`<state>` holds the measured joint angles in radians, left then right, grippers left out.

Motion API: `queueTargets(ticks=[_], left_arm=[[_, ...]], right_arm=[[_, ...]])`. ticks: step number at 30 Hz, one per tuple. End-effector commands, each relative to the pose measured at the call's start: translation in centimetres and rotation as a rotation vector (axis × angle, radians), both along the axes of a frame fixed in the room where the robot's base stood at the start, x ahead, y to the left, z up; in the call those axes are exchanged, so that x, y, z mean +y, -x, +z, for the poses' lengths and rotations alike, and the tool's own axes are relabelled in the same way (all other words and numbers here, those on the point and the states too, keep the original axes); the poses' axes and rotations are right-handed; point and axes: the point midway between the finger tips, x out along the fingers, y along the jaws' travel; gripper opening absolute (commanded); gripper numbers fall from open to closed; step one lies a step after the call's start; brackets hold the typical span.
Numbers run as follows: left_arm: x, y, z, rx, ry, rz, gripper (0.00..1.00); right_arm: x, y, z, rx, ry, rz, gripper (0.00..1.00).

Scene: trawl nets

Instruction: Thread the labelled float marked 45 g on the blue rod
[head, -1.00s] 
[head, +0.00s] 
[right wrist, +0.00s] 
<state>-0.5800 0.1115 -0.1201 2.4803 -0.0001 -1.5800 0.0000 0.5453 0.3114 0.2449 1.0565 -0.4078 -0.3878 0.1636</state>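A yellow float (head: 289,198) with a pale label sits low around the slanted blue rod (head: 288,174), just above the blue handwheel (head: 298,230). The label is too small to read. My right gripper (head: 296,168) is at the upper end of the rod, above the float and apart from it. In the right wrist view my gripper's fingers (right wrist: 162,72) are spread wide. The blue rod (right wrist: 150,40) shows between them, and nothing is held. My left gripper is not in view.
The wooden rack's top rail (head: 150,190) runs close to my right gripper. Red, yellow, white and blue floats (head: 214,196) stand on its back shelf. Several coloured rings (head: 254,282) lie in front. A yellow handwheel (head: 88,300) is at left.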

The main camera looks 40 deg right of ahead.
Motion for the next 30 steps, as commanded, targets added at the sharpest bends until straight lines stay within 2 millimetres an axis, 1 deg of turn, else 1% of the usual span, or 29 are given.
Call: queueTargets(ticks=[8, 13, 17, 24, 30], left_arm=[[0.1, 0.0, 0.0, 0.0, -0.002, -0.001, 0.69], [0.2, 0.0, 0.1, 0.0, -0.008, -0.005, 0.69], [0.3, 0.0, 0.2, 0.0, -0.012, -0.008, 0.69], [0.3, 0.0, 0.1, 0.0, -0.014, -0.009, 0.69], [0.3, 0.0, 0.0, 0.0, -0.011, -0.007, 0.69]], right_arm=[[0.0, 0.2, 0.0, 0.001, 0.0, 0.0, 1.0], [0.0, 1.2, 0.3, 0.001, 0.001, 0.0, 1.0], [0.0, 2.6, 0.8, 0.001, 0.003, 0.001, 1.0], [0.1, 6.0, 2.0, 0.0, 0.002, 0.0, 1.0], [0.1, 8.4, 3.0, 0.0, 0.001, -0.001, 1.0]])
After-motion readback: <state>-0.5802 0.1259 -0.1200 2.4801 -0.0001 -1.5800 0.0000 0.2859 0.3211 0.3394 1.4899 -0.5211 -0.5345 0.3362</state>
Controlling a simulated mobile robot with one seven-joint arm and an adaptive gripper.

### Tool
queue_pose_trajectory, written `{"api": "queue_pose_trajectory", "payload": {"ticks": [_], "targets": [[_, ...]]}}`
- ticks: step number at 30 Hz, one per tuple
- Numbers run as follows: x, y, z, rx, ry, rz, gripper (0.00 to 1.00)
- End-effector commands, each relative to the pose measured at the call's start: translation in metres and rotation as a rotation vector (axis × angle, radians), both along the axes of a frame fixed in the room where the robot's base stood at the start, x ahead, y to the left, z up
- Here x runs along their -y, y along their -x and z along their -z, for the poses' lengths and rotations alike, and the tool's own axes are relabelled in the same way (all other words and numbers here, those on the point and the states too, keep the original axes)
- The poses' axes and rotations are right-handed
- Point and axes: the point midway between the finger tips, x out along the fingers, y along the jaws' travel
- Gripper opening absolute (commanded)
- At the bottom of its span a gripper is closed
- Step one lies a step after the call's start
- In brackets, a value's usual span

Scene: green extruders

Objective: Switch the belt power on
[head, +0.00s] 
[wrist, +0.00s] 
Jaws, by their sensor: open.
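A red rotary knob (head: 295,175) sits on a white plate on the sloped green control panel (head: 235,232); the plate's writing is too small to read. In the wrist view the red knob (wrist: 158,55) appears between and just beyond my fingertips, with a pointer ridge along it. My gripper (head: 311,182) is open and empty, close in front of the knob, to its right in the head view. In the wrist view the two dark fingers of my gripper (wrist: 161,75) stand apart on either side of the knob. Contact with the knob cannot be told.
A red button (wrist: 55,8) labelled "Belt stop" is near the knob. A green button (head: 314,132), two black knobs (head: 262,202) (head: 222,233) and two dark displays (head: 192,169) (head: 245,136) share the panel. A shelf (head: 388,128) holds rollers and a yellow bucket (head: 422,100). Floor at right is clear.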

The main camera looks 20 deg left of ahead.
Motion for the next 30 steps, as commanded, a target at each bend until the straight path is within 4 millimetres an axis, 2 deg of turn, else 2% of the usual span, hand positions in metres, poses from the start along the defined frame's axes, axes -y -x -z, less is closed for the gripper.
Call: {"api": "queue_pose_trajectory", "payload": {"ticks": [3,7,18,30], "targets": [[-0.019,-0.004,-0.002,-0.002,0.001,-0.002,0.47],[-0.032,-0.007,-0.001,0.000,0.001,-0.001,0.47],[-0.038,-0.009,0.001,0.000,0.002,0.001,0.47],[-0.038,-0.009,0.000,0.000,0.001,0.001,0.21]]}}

◇ ◇ ◇ ◇ ◇

■ **EXERCISE OBJECTIVE**
Copy all lines from the data that hold the word "follows".

■ **FINAL RESULT**
Numbers run as follows: left_arm: x, y, z, rx, ry, rz, gripper (0.00..1.00); right_arm: x, y, z, rx, ry, rz, gripper (0.00..1.00).
- Numbers run as follows: x, y, z, rx, ry, rz, gripper (0.00 to 1.00)

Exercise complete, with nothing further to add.